The Call to Pilgrimage – Psalm 122
“I was glad when they said to me, let us go to the house of the Lord!”Psalm 122:1
Take a moment and read Psalm 122.
On the prie-dieu (kneeling prayer desk) in my home, I have a printed copy of this psalm. It is a constant reminder for me that when I am in prayer I am in the house of the Lord; I am standing in the New Jerusalem. In verse 2 of Psalm 122, the New American Standard Version translates the Hebrew as, “Our feet are standing within your gates Jerusalem.” The Hebrew is difficult to translate, and the verb could be present, perfect, participial, or past tense. The KJV makes it future tense: “Our feet shall stand…” Wycliff translated it as past tense: “Our feet were standing…” But regardless of the tense, the fact remains that for the exiles in Babylon, they were looking toward the Holy City and the future temple and were seeing it as a present reality. For us today, we know that when we are in Christ, we are standing within the gates of the New Jerusalem, and worshiping in His Holy Temple.
There are three significant statements in the first half of this Psalm to which we can cling as citizens of Christ’s Kingdom. The first was exposited in the previous paragraph. The second statement which has an impact on our situation and relationship with the Lord is found in verse 3: “Jerusalem…a city bound firmly together.” Though we cannot physically see the oneness of the New Jerusalem, we know that in Christ we are one. There is one body in Christ, and we all worship together in the one Spirit (Eph. 4:4; Rev. 5:11-14). And thirdly, we go up to Jerusalem, “as was decreed for Israel, to give thanks to the Name of the Lord” (vs. 4). We come together in the Spirit to worship, to give thanks, to praise His Holy Name. All of this is present tense and fulfills the command to go up to Jerusalem to worship the Lord.
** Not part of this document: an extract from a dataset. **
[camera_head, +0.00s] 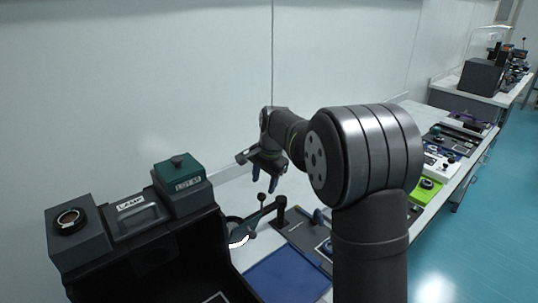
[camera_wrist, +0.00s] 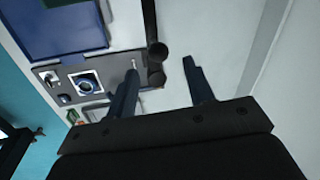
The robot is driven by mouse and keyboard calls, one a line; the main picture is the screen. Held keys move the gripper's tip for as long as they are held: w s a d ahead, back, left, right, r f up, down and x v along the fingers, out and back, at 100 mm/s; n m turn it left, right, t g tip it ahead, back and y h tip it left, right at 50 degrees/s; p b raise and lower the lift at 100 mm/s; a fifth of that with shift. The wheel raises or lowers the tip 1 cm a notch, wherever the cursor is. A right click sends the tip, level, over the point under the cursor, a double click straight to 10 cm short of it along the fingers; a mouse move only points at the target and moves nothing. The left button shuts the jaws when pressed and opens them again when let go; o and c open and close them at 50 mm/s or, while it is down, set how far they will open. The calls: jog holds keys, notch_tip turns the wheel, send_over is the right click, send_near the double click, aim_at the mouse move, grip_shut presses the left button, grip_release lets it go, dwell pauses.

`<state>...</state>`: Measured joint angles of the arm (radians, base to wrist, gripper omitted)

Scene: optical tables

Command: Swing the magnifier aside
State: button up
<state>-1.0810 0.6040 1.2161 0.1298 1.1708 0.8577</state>
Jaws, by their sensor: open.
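The magnifier (camera_head: 238,238) has a round, bright lens in a dark ring, on a dark arm that runs right to an upright post (camera_head: 281,212). A small ball-topped knob (camera_head: 261,197) stands up from that arm. My gripper (camera_head: 264,178) is open and empty, fingers pointing down, just above the knob and arm in the head view. In the wrist view, my gripper (camera_wrist: 161,62) has its two fingers apart, and a dark bar with rounded ends (camera_wrist: 157,50), seemingly part of the magnifier, shows between and beyond them. The lens is not clear in the wrist view.
A blue mat (camera_head: 285,277) lies in front. A dark plate with optics (camera_wrist: 88,80) lies near the post. The wall is close behind.

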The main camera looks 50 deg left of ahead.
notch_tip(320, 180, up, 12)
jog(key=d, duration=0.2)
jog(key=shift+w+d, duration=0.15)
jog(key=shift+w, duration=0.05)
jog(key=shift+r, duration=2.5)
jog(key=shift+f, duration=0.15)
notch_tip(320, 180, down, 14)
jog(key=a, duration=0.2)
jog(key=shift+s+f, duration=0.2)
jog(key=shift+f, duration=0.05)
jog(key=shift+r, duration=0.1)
There is abundant good news in this truth. St. Paul gave us a glimpse of this in chapter 2 of his epistle to the Ephesians. He said, “So then you are no longer strangers and sojourners, but you are fellow citizens with the saints and members of the household of God, built upon the foundation of the apostles and prophets, Christ Jesus himself being the cornerstone, in whom the whole structure is joined together and grows into a holy temple in the Lord; in whom you also are built into it for a dwelling place of God in the Spirit” (vv. 19-22). In our worship of God in the New Jerusalem, whether physically together or separated by miles and time, we are being built up into a Holy Temple in the Lord. When we come together as One Body in the Spirit, God richly dwells in our midst.
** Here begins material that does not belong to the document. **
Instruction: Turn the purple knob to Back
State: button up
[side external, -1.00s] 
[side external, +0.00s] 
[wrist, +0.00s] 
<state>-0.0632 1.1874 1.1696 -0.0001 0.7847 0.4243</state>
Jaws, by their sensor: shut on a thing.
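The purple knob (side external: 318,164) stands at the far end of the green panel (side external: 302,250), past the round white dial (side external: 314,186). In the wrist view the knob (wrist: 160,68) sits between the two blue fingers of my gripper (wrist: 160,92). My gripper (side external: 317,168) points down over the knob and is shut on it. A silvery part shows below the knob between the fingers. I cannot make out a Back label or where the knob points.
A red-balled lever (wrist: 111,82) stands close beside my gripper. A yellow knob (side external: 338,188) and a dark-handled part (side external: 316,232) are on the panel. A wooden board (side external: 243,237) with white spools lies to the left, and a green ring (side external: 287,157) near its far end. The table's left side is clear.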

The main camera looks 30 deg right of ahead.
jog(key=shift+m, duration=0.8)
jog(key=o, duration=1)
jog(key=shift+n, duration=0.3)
This psalm celebrates the chosen city and the privilege we have in making our daily pilgrimage to Zion. When we recite this psalm, or even better, when we sing it together in our gathered worship, we are fulfilling the task of pilgrim worship in God’s holy temple. And when we are “bound firmly together” then Jesus, our Davidic King, is lifted up and is tangibly present with us, and our feet are firmly planted as we stand within the gates of the New Jerusalem.